**TASK**
Retype exactly the lines from the first one through the line with "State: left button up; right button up", including both ends; skip any pictures.

[BEGIN INFORMATION SUPPLIED]

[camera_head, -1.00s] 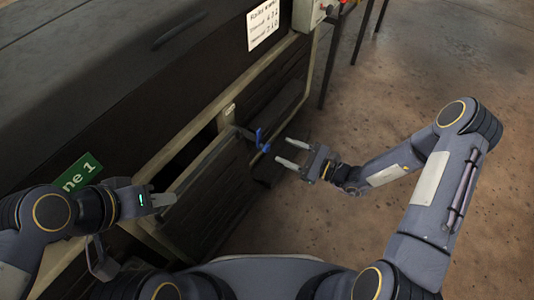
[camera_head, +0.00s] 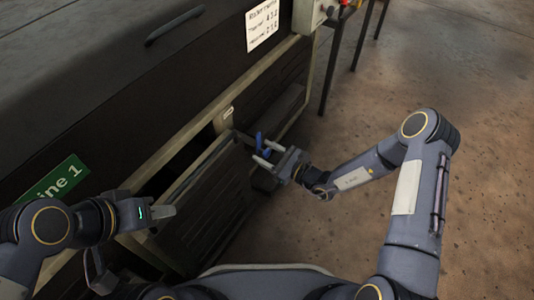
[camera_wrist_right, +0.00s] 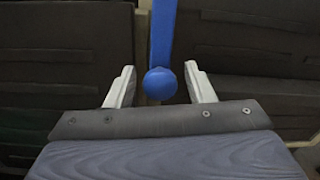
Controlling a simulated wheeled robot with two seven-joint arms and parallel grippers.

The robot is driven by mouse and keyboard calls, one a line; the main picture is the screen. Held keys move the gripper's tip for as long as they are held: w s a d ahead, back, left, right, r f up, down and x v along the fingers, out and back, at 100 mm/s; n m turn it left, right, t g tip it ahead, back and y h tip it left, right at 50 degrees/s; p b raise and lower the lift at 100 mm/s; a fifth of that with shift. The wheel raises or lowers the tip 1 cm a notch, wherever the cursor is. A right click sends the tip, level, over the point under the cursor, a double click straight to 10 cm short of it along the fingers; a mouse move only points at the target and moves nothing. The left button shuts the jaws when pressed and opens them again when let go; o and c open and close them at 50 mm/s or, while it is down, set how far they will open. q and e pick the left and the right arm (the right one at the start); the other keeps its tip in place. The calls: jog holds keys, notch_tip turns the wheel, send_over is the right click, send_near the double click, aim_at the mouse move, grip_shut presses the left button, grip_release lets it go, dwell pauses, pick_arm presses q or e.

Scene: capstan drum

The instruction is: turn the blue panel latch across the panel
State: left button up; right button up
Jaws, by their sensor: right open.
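The blue panel latch (camera_head: 261,143) sits at the edge of the dark slatted panel (camera_head: 206,205) on the machine's lower side. In the right wrist view the latch's blue bar (camera_wrist_right: 162,40) runs up from a round blue knob (camera_wrist_right: 160,83). My right gripper (camera_head: 267,152) is open at the latch. In the wrist view its two fingers stand on either side of the knob, with gaps showing on both sides. My left gripper (camera_head: 163,212) is at the lower left by the panel's near end, away from the latch; its finger opening cannot be made out.
A green sign (camera_head: 52,190) is on the machine at the left. A dark gap (camera_head: 180,165) shows above the panel. A white label (camera_head: 262,24) and a control box (camera_head: 310,14) are at the top.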

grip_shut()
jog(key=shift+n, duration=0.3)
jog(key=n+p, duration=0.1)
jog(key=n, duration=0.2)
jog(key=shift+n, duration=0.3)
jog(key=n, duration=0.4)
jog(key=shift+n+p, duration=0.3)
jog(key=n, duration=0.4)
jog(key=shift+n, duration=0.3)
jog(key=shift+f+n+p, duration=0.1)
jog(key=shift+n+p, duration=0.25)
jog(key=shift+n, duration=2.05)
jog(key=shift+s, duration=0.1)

[END INFORMATION SUPPLIED]

**TASK OUTPUT**
[camera_head, -1.00s] 
[camera_head, +0.00s] 
[camera_wrist_right, +0.00s] 
Controlling a simulated wheeled robot with two seven-joint arms and parallel grippers.

The robot is driven by mouse and keyboard calls, one a line; the main picture is the screen. Held keys move the gripper's tip for as long as they are held: w s a d ahead, back, left, right, r f up, down and x v along the fingers, out and back, at 100 mm/s; n m turn it left, right, t g tip it ahead, back and y h tip it left, right at 50 degrees/s; p b raise and lower the lift at 100 mm/s; a fifth of that with shift. The wheel raises or lowers the tip 1 cm a notch, wherever the cursor is. A right click sends the tip, level, over the point under the cursor, a double click straight to 10 cm short of it along the fingers; a mouse move only points at the target and moves nothing. The left button shuts the jaws when pressed and opens them again when let go; o and c open and close them at 50 mm/s or, while it is down, set how far they will open. q and e pick the left and the right arm (the right one at the start); the other keeps its tip in place. The calls: jog holds keys, notch_tip turns the wheel, send_over is the right click, send_near the double click, aim_at the mouse move, grip_shut presses the left button, grip_release lets it go, dwell pauses, pick_arm presses q or e.

Scene: capstan drum

The instruction is: turn the blue panel latch across the panel
State: left button up; right button up

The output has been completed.